GOAL OF THE EXERCISE
Extract every line that contains the word "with".

SUPPLIED MATERIAL
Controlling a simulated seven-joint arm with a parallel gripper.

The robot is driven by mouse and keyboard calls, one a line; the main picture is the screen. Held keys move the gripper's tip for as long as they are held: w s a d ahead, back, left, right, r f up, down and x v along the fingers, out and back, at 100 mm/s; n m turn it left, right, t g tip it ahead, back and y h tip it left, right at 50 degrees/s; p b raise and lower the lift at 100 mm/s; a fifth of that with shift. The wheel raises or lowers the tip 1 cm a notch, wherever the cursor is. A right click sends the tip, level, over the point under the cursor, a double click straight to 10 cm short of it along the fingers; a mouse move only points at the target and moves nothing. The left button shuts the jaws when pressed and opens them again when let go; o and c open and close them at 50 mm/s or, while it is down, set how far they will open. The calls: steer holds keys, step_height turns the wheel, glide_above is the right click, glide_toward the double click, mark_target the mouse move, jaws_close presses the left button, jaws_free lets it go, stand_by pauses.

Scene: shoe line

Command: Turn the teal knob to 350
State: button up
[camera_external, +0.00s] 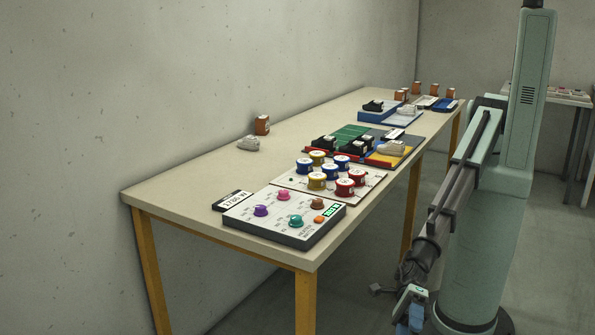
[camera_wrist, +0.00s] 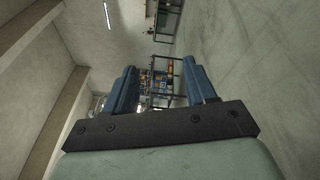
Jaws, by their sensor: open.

OUTPUT OF THE TASK
Controlling a simulated seven-joint arm with a parallel gripper.
The robot is driven by mouse and keyboard calls, one a line; the main picture is the screen. Held keys move the gripper's tip for as long as they are held: w s a d ahead, back, left, right, r f up, down and x v along the fingers, out and back, at 100 mm/s; n m turn it left, right, t g tip it ahead, back and y h tip it left, right at 50 degrees/s; p b raise and lower the lift at 100 mm/s; a fifth of that with shift. The wheel raises or lowers the tip 1 cm a notch, wherever the cursor is. A right click sends the tip, level, over the point under the cursor, a double click straight to 10 cm short of it along the fingers; a mouse move only points at the target and moves nothing. The left button shuts the jaws when pressed and opens them again when let go; o and c open and close them at 50 mm/s or, while it is down, set how far they will open. The calls: steer holds keys, step_height turns the wheel, glide_above is the right click, glide_toward the double click, mark_target the mouse move, jaws_close presses the left button, jaws_free lets it go, stand_by pauses.

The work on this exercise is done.